When Panayiotou warns of “closed residential circles,” he is not simply indulging in xenophobia, as some critics allege. He is scratching at an existential wound: a small island that has already lost a third of its territory to a de facto partition is acutely allergic to anything that suggests an additional internal fracturing.
‘Settlements in all but name, Cyprus on alert over high influx of Israeli citizens‘
A Crisis Of Transparency, Not Of Capital:
The evidence, when screened of geopolitical hysteria, points to a crisis not of Israeli perfidy but of Cypriot governance. The Trozena project, whatever its final form, is being built on contested environmental approvals. The island-wide property boom rests on a deliberately opaque corporate registry that the EU itself has repeatedly criticised for failing to meet anti-money-laundering standards. And the political class that now professes alarm is the same one that, for a decade, sold Cypriot soil as the ultimate luxury good, available to anyone with a suitcase of cash and a lawyer.
Stefanou’s question, “What does Christodoulides owe Netanyahu?”, may carry partisan venom, but it also reflects a genuine public thirst to understand the geometry of influence.
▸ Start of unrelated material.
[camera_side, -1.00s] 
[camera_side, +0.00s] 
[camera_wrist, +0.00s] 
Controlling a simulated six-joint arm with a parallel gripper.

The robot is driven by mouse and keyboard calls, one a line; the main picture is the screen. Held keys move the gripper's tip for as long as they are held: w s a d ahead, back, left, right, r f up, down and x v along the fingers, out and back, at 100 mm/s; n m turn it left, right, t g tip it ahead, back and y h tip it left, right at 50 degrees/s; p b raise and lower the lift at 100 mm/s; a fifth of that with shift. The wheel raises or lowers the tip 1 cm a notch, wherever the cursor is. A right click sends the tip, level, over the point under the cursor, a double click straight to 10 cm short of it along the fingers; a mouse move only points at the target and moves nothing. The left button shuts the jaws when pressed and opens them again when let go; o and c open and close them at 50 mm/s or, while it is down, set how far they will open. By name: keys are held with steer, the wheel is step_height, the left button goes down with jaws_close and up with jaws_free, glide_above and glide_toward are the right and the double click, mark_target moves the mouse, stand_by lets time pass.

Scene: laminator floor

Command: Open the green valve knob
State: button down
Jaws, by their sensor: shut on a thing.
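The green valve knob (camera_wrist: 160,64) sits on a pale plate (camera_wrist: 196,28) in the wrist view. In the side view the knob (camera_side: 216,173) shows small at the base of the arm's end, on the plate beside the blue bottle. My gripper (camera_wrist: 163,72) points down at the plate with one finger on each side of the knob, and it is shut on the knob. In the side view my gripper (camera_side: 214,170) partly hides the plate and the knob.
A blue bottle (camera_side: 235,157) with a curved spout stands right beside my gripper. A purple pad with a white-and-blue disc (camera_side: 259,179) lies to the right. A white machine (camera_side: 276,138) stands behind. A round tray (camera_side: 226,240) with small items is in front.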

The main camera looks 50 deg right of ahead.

When foreign policy aligns seamlessly with the interests of a single foreign power, and when domestic real estate becomes the preserve of that power’s wealthy elite, the boundary between partnership and patronage blurs.
As the Cypriot summer of 2026 approaches, the debate has only just begun. A legislative push for a beneficial-ownership register and stricter thresholds on land purchases in sensitive zones will test the government’s sincerity. So, too, will its handling of the environmental permitting for “New Trozena.” For the moment, the stones of an abandoned village speak louder than any official communiqué, and what they are whispering to an increasingly anxious population is that the question of who owns Cyprus has never been more open.